Plus que la MJC, les deux centres sociaux semblent avoir eu du mal à s’adapter au changement introduit par la rénovation. Agnès Rollet la directrice démissionnaire du centre social du Plateau que Rachid Talal a remplacée, témoigne :
« Concernant la rénovation urbaine on a senti beaucoup d’inquiétudes, de questionnements des habitants. Tout ce tissu là s’est retrouvé chamboulé, les gens ne savant même pas s’ils allaient être concernés ou non par la rénovation. Et même, politiquement, parler d’une future Duchère avec de nouveaux habitants aux anciens avait pour effet de les inquiéter, ils craignaient d’être relégués à l’extérieur de nouveaux quartiers qui n’étaient plus faits pour eux. »
« L’idée pour nous est à la fois de favoriser le plus de convivialité possible pour que les habitants apprennent à vivre et à se connaitre entre eux de manière à favoriser un maximum de régulation sociale par les adultes s’impliquant dans la ville, la vie sociale du quartier. On est là pour favoriser le développement du lien social, la capacité d’agir collectivement dans un objectif de mieux vivre tous ensemble, toutes cultures confondues. »[2]
La direction du centre social a tiré les conséquences des désagréments, voire des bouleversements de vie entraînés par la réalisation du projet de rénovation. Dans son Projet Social 2015-2018, elle rappelle la vocation des centres sociaux :
« Dans la ligne tracée lors du Congrès de juin 2013, ils visent avec les habitants à développer collectivement leur pouvoir d’agir. A leur permettre de sortir du sentiment d’impuissance devant certaines situations, à chercher ensemble les chemins possibles de résolution des problèmes rencontrés. L’action des centres sociaux se déploie également à partir des envies et aspirations des personnes.
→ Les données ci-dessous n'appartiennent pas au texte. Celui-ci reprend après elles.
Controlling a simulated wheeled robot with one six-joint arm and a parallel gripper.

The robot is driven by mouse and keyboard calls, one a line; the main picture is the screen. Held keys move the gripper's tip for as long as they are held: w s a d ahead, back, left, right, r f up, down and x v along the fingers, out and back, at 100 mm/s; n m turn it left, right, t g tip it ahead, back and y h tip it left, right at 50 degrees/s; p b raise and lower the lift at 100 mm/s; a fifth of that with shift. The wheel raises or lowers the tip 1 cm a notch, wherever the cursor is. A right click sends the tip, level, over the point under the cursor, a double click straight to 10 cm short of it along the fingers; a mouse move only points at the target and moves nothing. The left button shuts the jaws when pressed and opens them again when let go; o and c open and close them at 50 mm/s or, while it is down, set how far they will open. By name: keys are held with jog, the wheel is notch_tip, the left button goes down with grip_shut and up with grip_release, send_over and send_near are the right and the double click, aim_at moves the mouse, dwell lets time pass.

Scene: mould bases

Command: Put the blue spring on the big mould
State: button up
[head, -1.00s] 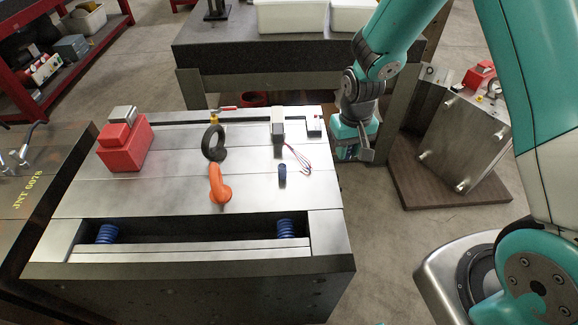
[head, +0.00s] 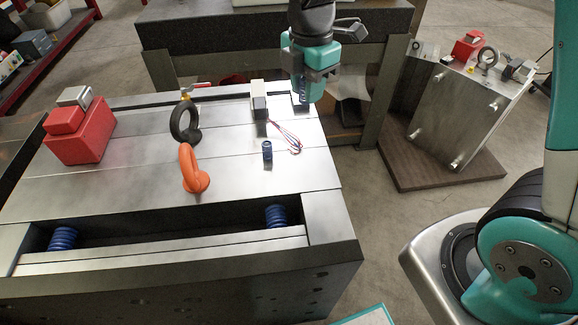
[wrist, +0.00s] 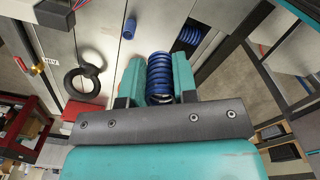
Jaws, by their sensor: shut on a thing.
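My gripper (wrist: 158,85) is shut on a blue spring (wrist: 160,72), which stands out between the fingers in the wrist view. In the head view my gripper (head: 310,88) is at the far right corner of the big mould (head: 110,180), apparently above it. The spring is mostly hidden there by the gripper. The big mould is a wide steel block with a slot at its front, where two other blue springs (head: 63,238) (head: 276,215) lie.
On the big mould stand a red block (head: 80,135), a dark ring bolt (head: 185,122), an orange eyebolt (head: 192,168), a small blue cylinder (head: 267,150) and a grey block with wires (head: 259,100).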

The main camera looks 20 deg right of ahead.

Monter avec d’autres un projet, y prendre du plaisir, vivre une expérience positive et collective est assurément un puissant levier de cohésion sociale. »
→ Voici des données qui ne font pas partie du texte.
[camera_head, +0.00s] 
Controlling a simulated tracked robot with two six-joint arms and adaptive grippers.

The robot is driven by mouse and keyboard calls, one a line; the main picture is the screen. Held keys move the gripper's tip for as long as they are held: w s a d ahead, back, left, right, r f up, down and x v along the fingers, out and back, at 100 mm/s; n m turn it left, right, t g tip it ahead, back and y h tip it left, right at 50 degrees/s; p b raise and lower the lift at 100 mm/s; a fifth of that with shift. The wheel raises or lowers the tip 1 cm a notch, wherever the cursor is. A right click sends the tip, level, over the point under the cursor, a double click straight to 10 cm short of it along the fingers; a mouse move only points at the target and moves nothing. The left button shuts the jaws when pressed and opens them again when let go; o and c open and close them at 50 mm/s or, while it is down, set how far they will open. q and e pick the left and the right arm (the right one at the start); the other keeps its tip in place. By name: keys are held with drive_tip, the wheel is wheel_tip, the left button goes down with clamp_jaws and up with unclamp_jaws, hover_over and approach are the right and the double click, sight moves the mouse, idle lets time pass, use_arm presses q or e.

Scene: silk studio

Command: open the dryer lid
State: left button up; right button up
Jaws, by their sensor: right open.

L’empowerment déjà, avant que la loi du 21 février 2014 sur la nouvelle programmation de la politique de la ville l’introduise a minima dans le renouvellement urbain. C’est que « accompagner des mutations sociales profondes, tout en étant au contact des réalités quotidiennes, demande aux centres sociaux de savoir conjuguer réactivité et prospective. »
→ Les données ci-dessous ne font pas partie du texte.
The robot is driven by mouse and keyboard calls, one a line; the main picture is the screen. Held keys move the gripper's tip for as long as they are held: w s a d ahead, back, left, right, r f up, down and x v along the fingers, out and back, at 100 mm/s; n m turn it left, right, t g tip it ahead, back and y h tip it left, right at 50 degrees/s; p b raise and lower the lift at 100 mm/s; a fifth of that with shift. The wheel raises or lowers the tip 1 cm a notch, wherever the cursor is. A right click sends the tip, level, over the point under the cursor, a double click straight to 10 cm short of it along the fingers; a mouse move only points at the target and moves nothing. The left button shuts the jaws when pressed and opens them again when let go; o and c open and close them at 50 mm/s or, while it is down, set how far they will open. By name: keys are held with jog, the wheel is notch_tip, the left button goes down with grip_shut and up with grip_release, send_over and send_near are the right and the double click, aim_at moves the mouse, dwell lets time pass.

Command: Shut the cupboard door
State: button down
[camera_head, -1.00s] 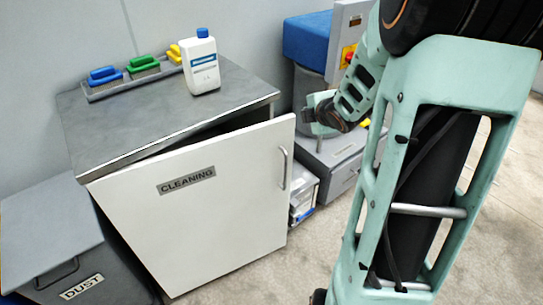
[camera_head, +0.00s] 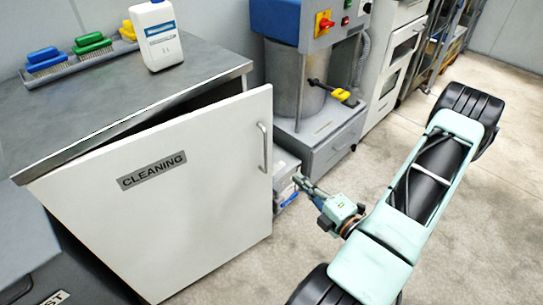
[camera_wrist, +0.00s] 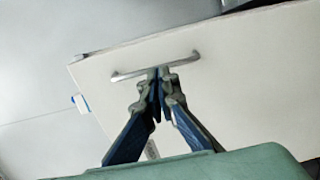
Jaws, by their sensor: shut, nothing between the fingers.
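The white cupboard door (camera_head: 190,205), labelled CLEANING, stands ajar on the grey-topped cupboard (camera_head: 110,85). A dark gap shows under the worktop, widest toward the handle side at the right. The bar handle (camera_head: 264,148) is near the door's right edge. My gripper (camera_head: 299,181) is shut and empty, to the right of the handle and a little lower in the head view. In the wrist view the door (camera_wrist: 235,70) fills much of the picture, and the handle (camera_wrist: 155,67) lies just beyond the closed fingertips (camera_wrist: 158,75). I cannot tell whether they touch.
A white bottle (camera_head: 157,35) and several brushes (camera_head: 93,43) stand on the worktop. A grey dust bin (camera_head: 30,240) is at the lower left. A machine (camera_head: 310,80) with a red switch stands behind my gripper.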

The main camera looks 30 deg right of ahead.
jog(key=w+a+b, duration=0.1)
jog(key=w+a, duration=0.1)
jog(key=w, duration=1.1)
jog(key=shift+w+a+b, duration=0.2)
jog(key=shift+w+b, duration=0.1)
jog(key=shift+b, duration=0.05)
Sensible aux évolutions provoquées par la réalisation du Grand Projet de Ville « visant un mieux vivre-ensemble et une plus grande mixité sociale » à travers la mise en œuvre d’« une politique volontariste de revalorisation globale du quartier », l’actuel Projet Social note bien que, « contrairement à l’époque du précédent projet (2011-2014), aujourd’hui, les habitants de la Duchère peuvent aisément se projeter dans l’avenir. Le nouveau quartier a déjà largement montré son nouveau visage. » L’impact du projet est reconnu et la nécessaire évolution des activités et prestations du centre s’impose :
« Le Grand Projet de Ville modifie considérablement le paysage urbain et celui-ci influence fortement le tissu social et les liens de solidarité existants. Le centre social n’a plus à démontrer son implication dans la redynamisation d’un nouveau tissu social et sa contribution au mieux vivre ensemble avec toutes ses composantes et sa diversité. Il n’a cessé de s’ouvrir sur le quartier par des actions allant vers le public, sur ses lieux de vie […] ».
[Enquête réalisée en 2014-2016 par BJ, JJ, BP, JFS avec le soutien de l’Institut CDC pour la Recherche, la SCET et l’Institut d’Urbanisme et d’Aménagement Régional d’Aix-en-Provence]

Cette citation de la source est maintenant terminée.